For most of my career, the engineering work has been building applications. A new product. A feature. A refactor. Discrete shipped artifacts. This work at Epic is a different shape, and it took me a while to recognize that as its own thing worth naming.

This is the engineering mode of most mature production systems. Big org, big system, mostly working, always one quiet incident away from a problem. The work isn't "what's the new feature." It's recognizing the mode and operating well in it. Write code at production scale. Use the system's own structure to find what you need. Treat hard runtime constraints as design constraints, not quirks.

Most engineering writing celebrates app building. The maintenance and support shape gets undersold. Both modes are real. The difference matters.

What I actually build

Four categories of work:

Production automations. Triggered by record changes (new Task Owner, end date pushed out, approval status update) or scheduled (weekly batches for things like timesheet generation). They run inside Airtable's 30-second runtime budget, every time. Every script has a DRY_RUN flag at the top by default: Airtable's built-in "Test automation" feature runs against live data, not a sandbox, so a code-level dry-run is the only safe way to verify behavior before going live.
CLI backfill tools. Standalone scripts for catch-up operations: finding tasks with missing dependencies, generating records that should exist but don't. Run from the command line with explicit --live flags so nothing happens accidentally.
Shared scripting extensions. Admin tools that run inside the Airtable interface. Designed to work in either base via runtime detection, so the same script ships to both.

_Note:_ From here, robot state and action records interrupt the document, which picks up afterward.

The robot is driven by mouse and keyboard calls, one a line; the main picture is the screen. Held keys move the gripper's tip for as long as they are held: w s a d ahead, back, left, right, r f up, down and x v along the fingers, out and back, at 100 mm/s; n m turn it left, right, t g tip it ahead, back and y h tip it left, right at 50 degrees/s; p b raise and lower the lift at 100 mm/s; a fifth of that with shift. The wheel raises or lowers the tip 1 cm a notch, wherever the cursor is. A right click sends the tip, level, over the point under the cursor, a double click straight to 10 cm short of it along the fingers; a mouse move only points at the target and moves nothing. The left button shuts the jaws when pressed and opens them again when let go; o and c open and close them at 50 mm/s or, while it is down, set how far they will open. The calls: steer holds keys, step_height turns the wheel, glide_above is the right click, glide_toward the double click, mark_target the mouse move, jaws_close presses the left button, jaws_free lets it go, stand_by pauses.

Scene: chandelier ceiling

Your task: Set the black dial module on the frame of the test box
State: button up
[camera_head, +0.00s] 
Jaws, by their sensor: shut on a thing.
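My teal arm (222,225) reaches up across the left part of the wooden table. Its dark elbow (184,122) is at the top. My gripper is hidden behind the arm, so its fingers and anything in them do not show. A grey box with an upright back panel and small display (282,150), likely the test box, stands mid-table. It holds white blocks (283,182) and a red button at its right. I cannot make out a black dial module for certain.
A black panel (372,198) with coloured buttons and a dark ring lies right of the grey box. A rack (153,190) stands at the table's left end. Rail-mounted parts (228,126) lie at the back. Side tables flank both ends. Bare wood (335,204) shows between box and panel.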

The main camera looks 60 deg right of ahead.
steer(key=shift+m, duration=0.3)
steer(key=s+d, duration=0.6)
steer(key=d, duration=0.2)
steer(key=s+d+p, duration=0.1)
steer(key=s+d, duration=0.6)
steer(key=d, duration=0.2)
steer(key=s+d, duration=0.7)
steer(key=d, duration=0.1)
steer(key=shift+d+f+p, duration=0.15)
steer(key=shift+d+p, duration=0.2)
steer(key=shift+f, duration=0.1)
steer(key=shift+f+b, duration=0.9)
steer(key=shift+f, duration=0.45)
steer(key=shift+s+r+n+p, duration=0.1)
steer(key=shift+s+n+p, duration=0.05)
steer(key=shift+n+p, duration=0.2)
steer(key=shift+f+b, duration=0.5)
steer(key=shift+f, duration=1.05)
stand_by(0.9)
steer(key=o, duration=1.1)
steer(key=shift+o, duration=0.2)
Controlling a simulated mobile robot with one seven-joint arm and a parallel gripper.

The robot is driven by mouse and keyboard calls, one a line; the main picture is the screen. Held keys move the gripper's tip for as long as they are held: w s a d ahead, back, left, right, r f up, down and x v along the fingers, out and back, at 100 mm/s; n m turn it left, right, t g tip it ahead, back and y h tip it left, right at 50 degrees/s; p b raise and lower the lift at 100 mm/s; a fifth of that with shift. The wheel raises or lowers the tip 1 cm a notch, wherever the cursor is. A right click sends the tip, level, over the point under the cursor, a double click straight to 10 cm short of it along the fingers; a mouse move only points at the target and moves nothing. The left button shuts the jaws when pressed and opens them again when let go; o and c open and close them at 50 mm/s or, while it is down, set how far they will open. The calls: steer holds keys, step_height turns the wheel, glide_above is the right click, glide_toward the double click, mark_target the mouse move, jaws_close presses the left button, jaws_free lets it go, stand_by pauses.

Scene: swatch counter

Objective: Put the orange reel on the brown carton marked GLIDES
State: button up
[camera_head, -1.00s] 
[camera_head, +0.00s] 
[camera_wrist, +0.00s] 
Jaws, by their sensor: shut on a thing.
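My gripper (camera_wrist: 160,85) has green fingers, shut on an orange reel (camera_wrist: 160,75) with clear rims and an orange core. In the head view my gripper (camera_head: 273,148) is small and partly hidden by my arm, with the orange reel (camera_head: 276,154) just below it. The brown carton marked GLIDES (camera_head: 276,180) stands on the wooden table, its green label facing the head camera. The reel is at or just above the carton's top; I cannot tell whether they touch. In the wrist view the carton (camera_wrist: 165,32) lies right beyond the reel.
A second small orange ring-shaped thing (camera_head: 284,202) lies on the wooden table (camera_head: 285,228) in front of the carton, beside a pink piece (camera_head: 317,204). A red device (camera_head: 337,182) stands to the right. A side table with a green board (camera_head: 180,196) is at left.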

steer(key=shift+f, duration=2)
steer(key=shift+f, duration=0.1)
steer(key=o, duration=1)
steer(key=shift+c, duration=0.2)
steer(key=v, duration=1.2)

Example: a contractor offboarding cleanup that previews future timesheets and task assignments to delete before the admin clicks Delete.
One-off resolution projects. Self-contained cleanup efforts when data drifts. The most recent one fixed about 35,000 broken timesheet links after an upstream system migration. Analysis scripts, resolution tooling, cached data, and run logs all preserved in the repo as a pattern reference for future work.

The performance constraints are real

The system at the time of writing:

~54,000 Task records
~45,000 Task Assignments
~80,000 Timesheet records
Hundreds of users, 24/7 concurrent load
30-second automation runtime. No longer-running tier.

The hard rules every script follows:

Never load a full table when a targeted query will do. recordIds and filterByFormula only.
Use the system's own structure to find related records. A Task already has a linked field pointing at its Task Assignments. Read that link to get 1-5 records. Don't scan the 45,000-row Task Assignment table looking for matches.
Set-based lookups, not nested array scans. O(1) versus O(n²) makes the difference between completing in 2 seconds and timing out at 30.
Every script designed for 100,000 records and 500 concurrent triggers. The test before any change ships.

These aren't guidelines. They're load-bearing constraints. A script that ignores them will fail silently in production, and "silently" is the part that matters. The runtime kills the script mid-execution, the user sees nothing, and the work the script was supposed to do quietly stops happening.

What I'd take to the next system

Three transferable principles from this work.

Design for production scale, on every script. Not just the big ones. Every change gets the "would this hold up at 100K records and 500 concurrent triggers" treatment before it ships. A script that works in dev and dies in prod is a bug in the design, not an unforeseen scale problem.

Use the system's own structure. Walk linked fields. Don't scan sibling tables for what's already pointed to from the record you're holding. True for Airtable, true for SQL databases with foreign keys, true for any data model with explicit relationships. The system already knows how its pieces connect. The script should use that.

Hard runtime constraints are design constraints. Airtable's 30-second automation timeout dictates most of the architecture in this work. Same shape as Lambda's 15-minute limit, or any platform with a wall clock. The constraint is a design input, not a quirk to work around.

Where it stands

All production automations are running. Both bases. Most have been rewritten at least once to meet scale constraints, and the current versions hold. The CLI backfills are complete, with their main use now catching up future drift. The big one-off resolution project is done.

New automations and fixes get added as workflows evolve. That's the shape of the work. There's no version 1.0 to ship.

Building an app is one engineering mode. Keeping one running at scale is another. Both are real, and recognizing which mode you're in changes the right next move.